C. Menyikapi kondisi
dimaksud, guna mewujudkan pembinaan AD di LA dalam suasana lapas yang ramah
anak serta untuk memacu terlaksananya proses pemasyarakatan bagi AD sesuai
dengan pentahapannya, Dirjen Pemasyarakatan telah mengadakan kerja sama dengan
Direktur Pelayanan dan Rehabilitasi Sosial Departemen Sosial serta 2 (dua) LSM,
PLAN dan PKBI (Perkumpulan Keluarga Berencana Indonesia) pada tanggal 14 Mei
2005 yang direview pada tahun 2008.
II.
Isi MoU antara Dirjen
Yanrehsos Depsos RI dengan Dirjen Pemasyarakatan Depkum
dan HAM RI tentang
Pelayanan dan Rehabilitasi Sosial Anak Didik Pemasyarakatan
A. Pengertian
1. Anak pelaku tindak pidana
adalah anak yang melakukan tindak pidana yang telah mencapai umur 12 (dua
belas) tahun tetapi belum mencapai umur 18 (delapan belas) tahun
2. Rehabilitasi merupakan
proses refungsionalisasi dan pemantapan taraf kesejahteraan sosial untuk
memungkinkan para penyandang masalah kesejahteraan sosial mampu melaksanakan
kembali fungsi sosialnya dalam tata kehidupan dan penghidupan bermasyarakat dan
bernegara
3. Panti Sosial Marsudi
Putra adalah Panti Rehabilitasi Anak Nakal yang memiliki fungsi memberikan
pelayanan dan rehabilitasi sosial yang meliputi bimbingan fisik, bimbingan
mental psikologis, bimbingan sosial, bimbingan keterampilan, resosialisasi
serta bimbingan lanjutan bagi anak nakal agar mampu hidup selaras dengan
lingkungan, serta berperan aktif dalam kehidupan masyarakat
4. Anak nakal adalah:
a. Anak yang melakukan
tindak pidana atau anak yang melakukan perbuatan yang
dinyatakan terlarang bagi
anak, baik menurut peraturan perundang-undangan maupun menurut peraturan hukum
lain yang hidup dan berlaku dalam masyarakat yang bersangkutan (pasal 1 ayat 2
UU no. 3 tahun 1997 tentang Peradilan Anak)
b. Anak yang mengalami
kesulitan penyesuaian diri yang menyebabkan melanggar hukum,
sulit dididik
dalam keluarga dan dapat membahayakan orang lain (definisi menurut pekerjaan sosial)

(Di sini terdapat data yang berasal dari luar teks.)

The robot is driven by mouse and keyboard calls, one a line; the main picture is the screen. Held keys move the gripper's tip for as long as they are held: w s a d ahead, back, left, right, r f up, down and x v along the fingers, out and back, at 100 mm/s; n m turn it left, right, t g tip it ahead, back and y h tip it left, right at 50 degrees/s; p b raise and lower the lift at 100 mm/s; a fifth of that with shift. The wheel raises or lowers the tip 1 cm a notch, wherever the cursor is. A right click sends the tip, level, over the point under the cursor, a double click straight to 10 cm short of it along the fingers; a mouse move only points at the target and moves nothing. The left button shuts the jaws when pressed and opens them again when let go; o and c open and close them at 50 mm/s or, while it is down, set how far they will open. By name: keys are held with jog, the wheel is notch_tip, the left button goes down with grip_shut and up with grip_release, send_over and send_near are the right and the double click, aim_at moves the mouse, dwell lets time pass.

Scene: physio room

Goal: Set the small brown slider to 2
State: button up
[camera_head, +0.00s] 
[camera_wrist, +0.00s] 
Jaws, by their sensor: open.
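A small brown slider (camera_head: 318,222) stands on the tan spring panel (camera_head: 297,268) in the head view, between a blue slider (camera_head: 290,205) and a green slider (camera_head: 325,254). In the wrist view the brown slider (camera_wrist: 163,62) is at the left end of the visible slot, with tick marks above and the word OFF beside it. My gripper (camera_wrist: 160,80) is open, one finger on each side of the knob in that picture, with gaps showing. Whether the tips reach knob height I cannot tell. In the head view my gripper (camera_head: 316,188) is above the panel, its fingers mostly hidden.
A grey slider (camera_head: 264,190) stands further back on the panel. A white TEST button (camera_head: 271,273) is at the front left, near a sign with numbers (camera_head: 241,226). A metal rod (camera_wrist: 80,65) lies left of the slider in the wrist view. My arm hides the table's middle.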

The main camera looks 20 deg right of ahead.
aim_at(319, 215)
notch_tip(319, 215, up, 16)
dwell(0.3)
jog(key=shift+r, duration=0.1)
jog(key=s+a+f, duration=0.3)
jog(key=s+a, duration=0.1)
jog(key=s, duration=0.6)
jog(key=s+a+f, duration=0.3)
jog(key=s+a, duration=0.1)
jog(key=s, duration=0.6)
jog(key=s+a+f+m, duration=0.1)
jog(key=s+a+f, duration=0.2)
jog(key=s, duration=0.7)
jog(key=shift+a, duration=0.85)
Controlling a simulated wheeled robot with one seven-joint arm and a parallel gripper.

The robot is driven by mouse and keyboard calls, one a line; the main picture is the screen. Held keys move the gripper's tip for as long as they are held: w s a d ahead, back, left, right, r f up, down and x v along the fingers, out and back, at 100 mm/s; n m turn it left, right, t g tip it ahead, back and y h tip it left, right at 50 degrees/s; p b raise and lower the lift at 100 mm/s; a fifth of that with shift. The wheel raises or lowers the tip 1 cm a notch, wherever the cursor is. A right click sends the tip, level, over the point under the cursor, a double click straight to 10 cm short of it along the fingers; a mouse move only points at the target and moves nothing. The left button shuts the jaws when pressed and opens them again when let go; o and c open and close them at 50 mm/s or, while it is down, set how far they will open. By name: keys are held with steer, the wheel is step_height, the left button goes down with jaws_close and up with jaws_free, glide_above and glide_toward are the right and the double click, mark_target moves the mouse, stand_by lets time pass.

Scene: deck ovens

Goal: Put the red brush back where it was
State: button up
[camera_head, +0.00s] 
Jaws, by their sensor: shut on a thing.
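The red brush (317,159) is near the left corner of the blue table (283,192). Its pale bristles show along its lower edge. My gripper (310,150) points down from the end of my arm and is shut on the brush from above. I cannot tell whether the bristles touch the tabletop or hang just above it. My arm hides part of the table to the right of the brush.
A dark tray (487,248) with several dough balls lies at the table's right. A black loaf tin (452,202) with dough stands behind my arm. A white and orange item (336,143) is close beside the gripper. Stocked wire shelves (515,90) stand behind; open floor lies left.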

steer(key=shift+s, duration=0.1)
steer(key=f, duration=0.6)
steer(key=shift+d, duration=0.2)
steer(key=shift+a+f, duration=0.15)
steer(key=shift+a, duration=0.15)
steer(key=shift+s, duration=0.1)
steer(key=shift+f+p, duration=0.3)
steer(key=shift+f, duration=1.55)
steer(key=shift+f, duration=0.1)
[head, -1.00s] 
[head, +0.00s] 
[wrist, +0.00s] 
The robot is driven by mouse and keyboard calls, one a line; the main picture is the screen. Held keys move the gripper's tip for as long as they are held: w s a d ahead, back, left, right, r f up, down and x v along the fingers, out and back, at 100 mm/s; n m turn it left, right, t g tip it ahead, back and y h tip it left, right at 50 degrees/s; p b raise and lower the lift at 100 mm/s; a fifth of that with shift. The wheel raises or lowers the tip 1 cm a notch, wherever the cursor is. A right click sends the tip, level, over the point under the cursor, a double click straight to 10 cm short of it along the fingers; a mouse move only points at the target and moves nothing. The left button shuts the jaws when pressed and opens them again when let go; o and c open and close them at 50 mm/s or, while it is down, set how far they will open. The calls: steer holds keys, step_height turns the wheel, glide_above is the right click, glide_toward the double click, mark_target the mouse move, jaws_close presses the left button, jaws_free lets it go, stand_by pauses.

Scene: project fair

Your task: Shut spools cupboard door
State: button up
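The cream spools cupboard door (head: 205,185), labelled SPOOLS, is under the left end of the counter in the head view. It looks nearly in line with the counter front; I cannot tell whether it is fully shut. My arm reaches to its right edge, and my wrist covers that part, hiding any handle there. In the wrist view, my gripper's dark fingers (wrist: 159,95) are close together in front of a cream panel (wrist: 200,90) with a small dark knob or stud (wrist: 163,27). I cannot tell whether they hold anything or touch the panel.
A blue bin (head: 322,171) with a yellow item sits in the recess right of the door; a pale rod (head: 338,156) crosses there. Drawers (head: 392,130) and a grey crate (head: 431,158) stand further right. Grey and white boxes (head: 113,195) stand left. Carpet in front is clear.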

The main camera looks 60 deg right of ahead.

5. Anak Didik Pemasyarakatan
(ADP) adalah:
a. AP, yaitu anak yang
berdasarkan putusan pengadilan menjalani pidana di LA paling lama sampai
berumur 18 (delapan belas) tahun
b. AN, yaitu anak yang
berdasarkan putusan pengadilan diserahkan kepada Negara untuk dididik dan
ditempatkan di LA paling lama sampai berumur 18 (delapan belas) tahun
c. Anak Sipil (AS), yaitu
anak yang atas permintaan orang tua atau walinya memperoleh
penetapan
pengadilan untuk dididik di LA paling lama sampai berumur 18 (delapan
belas)
tahun
6. Lembaga Pemasyarakatan
(Lapas) adalah tempat untuk melaksanakan pembinaan
narapidana dan ADP.
7. Balai Pemasyarakatan
(Bapas), yaitu pranata untuk melaksanakan bimbingan Klien Pemasyarakatan (KP)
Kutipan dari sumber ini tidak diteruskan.